Sadece insanlar değil, özgür düşünceyle kalıplaşmış dogmalardan kurtularak kendini ifade eden sanatta direnişin bir parçası olabiliyormuş. Tablo zaman içinde, savaşın yarattığı trajedilerin anımsatıcısı, savaş karşıtı ve barış yanlısı düşüncelerin sembolü haline geldi.
2005 yılında Dünya Mimarlık Kongresi İstanbul Deklarasyonu oldukça ilginç konuklara ev sahipliği yapmıştı. Deklarasyonda, kentlerin barış, insan hakları, demokrasi ve kültürel kimlik gibi uygarlık bileşeni erdemlerinin doğduğu yerler olduğu ve küreselleşmenin bu erdemleri yok eden bir süreç olmaması gerektiği vurgulanmıştı. Konuklardan biri ABD’li postmodern mimar Robert Venturi idi. Sunumunda ‘çelişkinin ve belirsizliğin icat edildiği kent’ şeklinde nitelediği İstanbul’un seçilmesinin özel bir önemi olduğunu vurgulayarak dünyada en çok sevdiği ve beğendiği yapının da kentin tüm çelişkilerine rağmen Ayasofya olduğunu söylemişti.

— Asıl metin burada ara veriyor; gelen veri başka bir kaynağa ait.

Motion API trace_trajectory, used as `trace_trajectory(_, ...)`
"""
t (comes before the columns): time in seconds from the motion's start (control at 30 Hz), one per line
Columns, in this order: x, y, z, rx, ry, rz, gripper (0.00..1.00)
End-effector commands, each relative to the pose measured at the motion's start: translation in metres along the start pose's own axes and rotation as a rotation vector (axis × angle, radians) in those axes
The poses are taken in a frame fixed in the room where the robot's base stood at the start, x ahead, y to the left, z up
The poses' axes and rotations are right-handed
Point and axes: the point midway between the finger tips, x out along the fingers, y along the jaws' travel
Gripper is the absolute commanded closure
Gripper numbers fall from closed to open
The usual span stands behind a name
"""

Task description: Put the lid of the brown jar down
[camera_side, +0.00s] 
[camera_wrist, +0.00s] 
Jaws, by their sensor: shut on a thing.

İsrail asıllı ABD’li mimar Moshe Safdie de “Meslek olarak nerede olduğumuza bakmak istersek; yapılara ve insanlara 11 Eylül saldırıları açısından bakmak oldukça ilginç gelebilir,” ifadesi kullandı…
Safdie, 11 Eylül öncesinde, modern mimarinin başyapıtlarından sayılan ve yüksek teknolojinin kanıtlandığı yapıtlardan olan Dünya Ticaret Merkezi’nin, terrorist saldırılara uğramadan önce, buna rağmen kentin siluetini bozduğu yönünde tartışmaları hatırlattı. Ve “Görüyoruz ki; 11 Eylül’den sonra bu alana daha iyi şeyler yapabilirmişiz. Alan halka açık, doğayla kucaklaşmış, hümanizmi sembolize edebilen sosyal bir merkez haline gelmeli’’ dedi.